New home prices in China fell at the fastest pace in eight months in June, dropping 3.2% year on year before recovering slightly to a 2.8% drop in July, while the decline in real-estate-related investments deepened.

“China’s property bubble peaked in 2021 and has been deflating since,” said Andy Xie, an independent economist based in Shanghai. He pointed out that sales volume of new residential properties has halved over the four years. Prices have also halved in smaller cities and major cities’ suburbs and fallen by as much as 30% in central areas of tier-1 cities, the economist pointed out.

“The adjustment isn’t over.

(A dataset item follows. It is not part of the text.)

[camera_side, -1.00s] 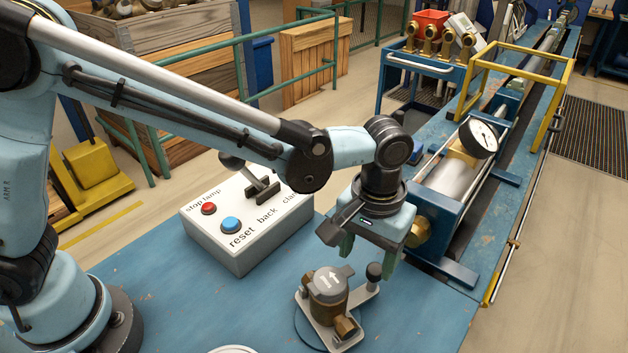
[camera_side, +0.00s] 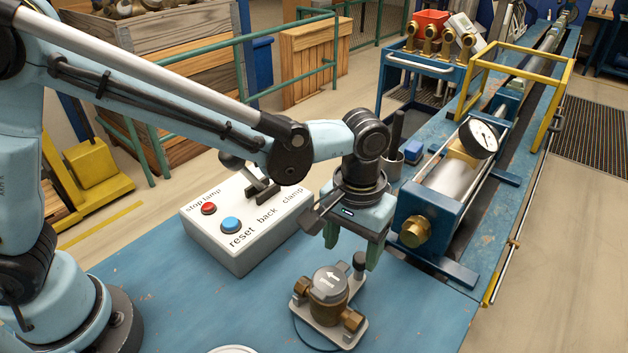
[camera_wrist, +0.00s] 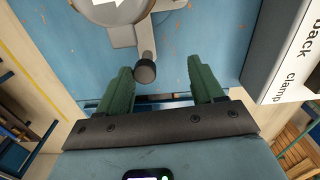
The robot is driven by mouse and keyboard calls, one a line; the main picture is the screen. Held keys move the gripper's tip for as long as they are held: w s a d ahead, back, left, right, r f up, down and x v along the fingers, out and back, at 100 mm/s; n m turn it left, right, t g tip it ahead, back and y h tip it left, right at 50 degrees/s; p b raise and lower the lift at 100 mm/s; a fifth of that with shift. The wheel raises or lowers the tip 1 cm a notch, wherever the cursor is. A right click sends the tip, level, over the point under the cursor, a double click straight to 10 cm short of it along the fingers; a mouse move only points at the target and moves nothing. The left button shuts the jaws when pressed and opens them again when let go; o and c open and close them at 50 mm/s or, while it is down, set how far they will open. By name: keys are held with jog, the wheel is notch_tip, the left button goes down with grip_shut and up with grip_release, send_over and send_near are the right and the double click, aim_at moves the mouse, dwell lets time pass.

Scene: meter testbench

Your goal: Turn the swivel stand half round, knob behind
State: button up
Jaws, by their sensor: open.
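The swivel stand (camera_side: 328,333) is a light plate on the blue bench, with a brass-bodied meter (camera_side: 328,295) on it. The meter's grey lid bears a white arrow pointing left in the side view. The dark round knob (camera_side: 359,261) stands on the stand's arm, at the back right of the meter. My gripper (camera_side: 352,250) is open, just behind and above the meter, with its green fingers pointing down. In the wrist view, the knob (camera_wrist: 145,70) appears between the fingertips of my gripper (camera_wrist: 160,68), nearer the left finger. Contact cannot be told.
A white control box (camera_side: 240,225) with red and blue buttons stands left of my gripper. The blue test bench rig (camera_side: 432,215) with a gauge (camera_side: 478,138) stands to the right. The bench front left (camera_side: 180,300) is mostly clear.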

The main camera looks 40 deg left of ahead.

But the economy has absorbed most of the impact already,” Xie added.

“China’s housing market correction remains an ongoing headwind, though we are forecasting less of a drag over the next few years,” said Changchun Hua, chief economist for Greater China at KKR, estimating a smaller dent of 1.5 percentage point on China’s gross domestic product in 2025, compared with 2.5 percentage points in 2022.

That impact will continue to ease to just 0.3 percentage point by 2027, according to Hua’s estimates.

At a high-level policy meeting last week, Chinese Premier Li Qiang emphasized the need for more effective measures to address the property market and stabilize market expectations. China’s property and construction sector accounted for more than a quarter of China’s GDP prior to Beijing’s crackdown on developers’ excessive debt in 2020.

On Monday, the Shanghai government announced a slew of measures to boost home demand, including allowing eligible families to buy an unlimited number of homes in the outer suburbs and calling for lower mortgage rates. That followed similar easing measures from the Beijing municipal government earlier this month that removed purchase restrictions of homes in the outskirts.

Shares of Chinese developers rallied Monday morning on optimism that Beijing will press ahead with more stimulus to support the housing market, according to William Wu, China property analyst at Daiwa Capital Markets.